Wasn't talking about free servers just free clients. As I mentioned I tried two different popular commercial clients newsleecher and newsbin and neither I truly liked. I actually played with alt.binz and I generally think it's pretty nice, although still pretty buggy. I think it will be great when it's working well later though. It did show alt.binaries.boneless but it didn't list an article count for it for some reason.
What exactly did you not like about Newsleecher and Newsbin? Too complicated? Too simple?
Did you use the free or "pay" version of alt.binz? Keep in mind that Alt.Binz does not do actual headers - it acts as a GUI for several binary search sites like Binsearch.info where you can browse posts made to a group (which is somewhat similar in concept to viewing headers) but remember that these "headers" you see are not coming from your actual NNTP server, but from the site's own usenet server (Binsearch.info uses Giganews, for example, which uses a different grouplist from Astraweb)

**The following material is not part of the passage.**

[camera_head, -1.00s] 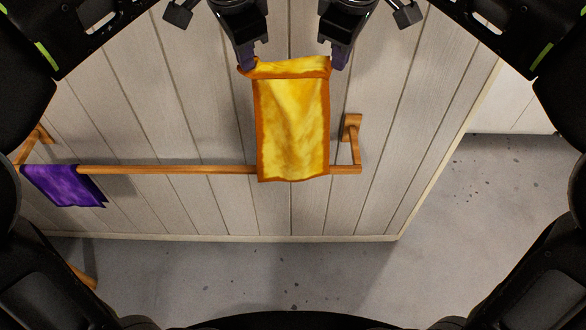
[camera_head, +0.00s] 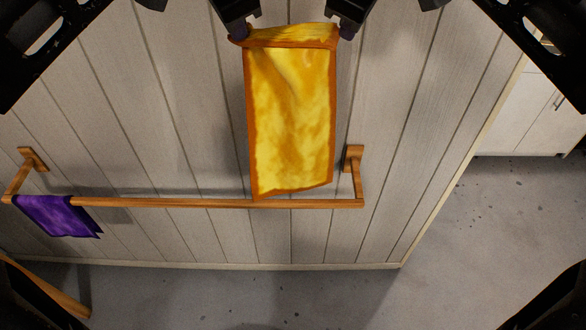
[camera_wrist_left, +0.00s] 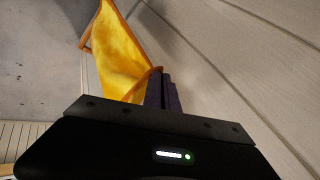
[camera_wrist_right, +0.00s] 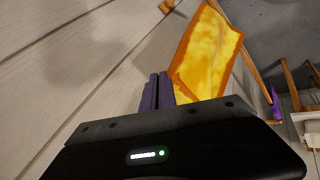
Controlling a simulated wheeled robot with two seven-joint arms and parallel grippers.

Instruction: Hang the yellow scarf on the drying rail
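The yellow scarf (camera_head: 290,115) with an orange border hangs down between my two grippers in the head view. My left gripper (camera_head: 240,36) is at its upper left corner and my right gripper (camera_head: 346,32) at its upper right corner. In the left wrist view (camera_wrist_left: 163,92) and the right wrist view (camera_wrist_right: 157,92) the fingers are together at the scarf's edge. The wooden drying rail (camera_head: 170,203) runs across the wall, and the scarf's lower edge reaches about the rail's height in the picture, near its right end. Whether they touch cannot be told.
A purple cloth (camera_head: 58,215) hangs over the rail's left end. Wooden brackets (camera_head: 354,160) fix the rail to the pale plank wall (camera_head: 420,130). The rail between the purple cloth and the scarf is bare. Grey floor (camera_head: 480,230) and a white cabinet (camera_head: 520,110) lie to the right.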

As far as newsreaders/binary-grabbers/NZB-downloaders go, what is "best" all depends on what is important to
you - since each person has his own particular and unique needs.
For instance, I've found that, overall,
Usenet Explorer has far more features and functions (for both text reading and binary posts) than anything else I've ever tried. However, it is also the hardest to learn, and in my opinion best suited for the true "power user".
If you fetch headers, for instance, Usenet Explorer fully supports Astraweb's XZVER/XZHDR header compression (as well as Highwinds own implementation) in addition to Stunnel's standard zlib SSL wrapper. So you can download headers in a fraction of the time as uncompressed streams will take.
Newsbin Pro currently ranks second to Usenet Explorer in compressed header support. (No other client currently offers this feature, but
Newsleecher promises to offer it in their next major release.)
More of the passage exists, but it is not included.